A narração atinge um patamar irrepreensível, no esquema já habitual de alternância de personagens e reinos. O ritmo é constante e aliciante com acontecimentos a sucederem a uma velocidade considerável. Mais uma vez, algumas das passagens são, pela sua complexidade e abstracção, de difícil percepção. Apesar disso, a leitura não é interrompida pois o fio condutor da acção não é perdido e aquilo que importa é transmitido. Próximo do final o percurso é acutilante e dúbio, ainda assim o desfecho revela-se o esperado.

Constituindo o volume decisivo, foi com agrado que me apercebi que Rainha das Trevas é de todos os livros aquele que apresenta mais humor e que mais tenta aligeirar temas sérios e profundos. Aliás, o humor é um factor que atravessa toda a saga e que lhe concede um toque especial. As personagens são mais mordazes e espontâneas, o que inevitavelmente gera maior empatia com as mesmas.

Se há mensagem prevalecente nestes livros é a de que às trevas não corresponde inequivocamente o mal. O poder e a beleza podem ser encontrados nos locais e nas pessoas mais inesperadas, surgindo de tormentos e da escuridão. Bishop subverte o estereótipo moral com sucesso através da penumbra com que circunda as personagens e a configuração da sua obra, algo pouco comum mas que funciona e é ao mesmo tempo fascinante.

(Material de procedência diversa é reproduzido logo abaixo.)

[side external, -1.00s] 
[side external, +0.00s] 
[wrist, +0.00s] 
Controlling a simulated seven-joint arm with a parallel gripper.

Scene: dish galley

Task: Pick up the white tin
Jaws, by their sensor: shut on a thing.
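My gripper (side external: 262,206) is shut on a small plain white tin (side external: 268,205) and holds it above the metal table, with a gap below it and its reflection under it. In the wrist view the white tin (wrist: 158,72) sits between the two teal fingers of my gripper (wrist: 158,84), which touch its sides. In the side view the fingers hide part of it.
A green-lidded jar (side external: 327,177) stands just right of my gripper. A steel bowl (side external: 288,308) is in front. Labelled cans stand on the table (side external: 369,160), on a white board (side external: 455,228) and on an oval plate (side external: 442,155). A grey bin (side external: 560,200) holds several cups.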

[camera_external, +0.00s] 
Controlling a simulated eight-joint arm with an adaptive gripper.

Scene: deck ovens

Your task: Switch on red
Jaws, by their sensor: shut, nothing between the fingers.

Encerra-se, assim, a formidável trilogia das Jóias Negras. Primando pela ousadia e singularidade, enche as medidas a quem procura uma experiência totalmente diferente no âmbito da fantasia. Tecida com complexidade e paixão, é uma prosa ambiciosa de grande qualidade que tinha, ainda assim, capacidade para atingir um nível superior. Espero mais leituras sobre este universo brilhante, criado por uma autora de talento inesquecível.